SOURCE EXCERPT.
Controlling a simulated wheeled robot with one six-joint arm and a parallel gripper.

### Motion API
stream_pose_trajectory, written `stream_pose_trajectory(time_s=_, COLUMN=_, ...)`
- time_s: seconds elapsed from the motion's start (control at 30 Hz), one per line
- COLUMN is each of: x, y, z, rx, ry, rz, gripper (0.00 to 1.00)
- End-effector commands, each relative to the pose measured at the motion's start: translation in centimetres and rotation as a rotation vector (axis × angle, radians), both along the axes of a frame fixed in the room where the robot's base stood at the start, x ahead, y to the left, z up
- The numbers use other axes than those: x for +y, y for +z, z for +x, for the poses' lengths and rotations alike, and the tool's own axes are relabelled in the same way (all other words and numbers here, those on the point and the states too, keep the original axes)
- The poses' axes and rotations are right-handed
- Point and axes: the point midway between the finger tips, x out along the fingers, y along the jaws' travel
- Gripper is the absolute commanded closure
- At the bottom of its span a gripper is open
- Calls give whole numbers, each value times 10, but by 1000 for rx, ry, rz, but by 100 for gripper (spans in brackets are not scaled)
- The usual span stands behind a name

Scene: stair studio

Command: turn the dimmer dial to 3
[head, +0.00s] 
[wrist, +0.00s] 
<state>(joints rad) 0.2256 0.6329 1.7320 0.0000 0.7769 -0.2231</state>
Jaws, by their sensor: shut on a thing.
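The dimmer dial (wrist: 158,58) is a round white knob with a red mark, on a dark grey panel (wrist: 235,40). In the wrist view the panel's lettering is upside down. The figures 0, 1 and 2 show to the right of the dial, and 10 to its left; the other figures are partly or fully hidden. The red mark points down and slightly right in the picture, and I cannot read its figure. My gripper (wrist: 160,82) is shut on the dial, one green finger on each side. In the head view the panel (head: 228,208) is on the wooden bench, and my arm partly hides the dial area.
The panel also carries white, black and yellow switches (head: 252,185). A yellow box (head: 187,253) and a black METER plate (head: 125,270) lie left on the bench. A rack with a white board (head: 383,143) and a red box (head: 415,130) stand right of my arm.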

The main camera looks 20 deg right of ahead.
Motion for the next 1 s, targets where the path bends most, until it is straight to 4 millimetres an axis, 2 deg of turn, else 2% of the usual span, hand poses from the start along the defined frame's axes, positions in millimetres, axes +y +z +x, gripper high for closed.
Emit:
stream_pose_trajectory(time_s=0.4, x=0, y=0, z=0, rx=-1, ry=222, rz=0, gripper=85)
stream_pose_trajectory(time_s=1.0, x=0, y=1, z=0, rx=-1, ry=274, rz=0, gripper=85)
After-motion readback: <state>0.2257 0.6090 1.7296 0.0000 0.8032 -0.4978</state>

EXERCISE REQUIREMENTS.
Each line from the one containing "Motion for the" to the end of the listing above should be copied exactly, and nothing else.

SOLUTION.
Motion for the next 1 s, targets where the path bends most, until it is straight to 4 millimetres an axis, 2 deg of turn, else 2% of the usual span, hand poses from the start along the defined frame's axes, positions in millimetres, axes +y +z +x, gripper high for closed.
Emit:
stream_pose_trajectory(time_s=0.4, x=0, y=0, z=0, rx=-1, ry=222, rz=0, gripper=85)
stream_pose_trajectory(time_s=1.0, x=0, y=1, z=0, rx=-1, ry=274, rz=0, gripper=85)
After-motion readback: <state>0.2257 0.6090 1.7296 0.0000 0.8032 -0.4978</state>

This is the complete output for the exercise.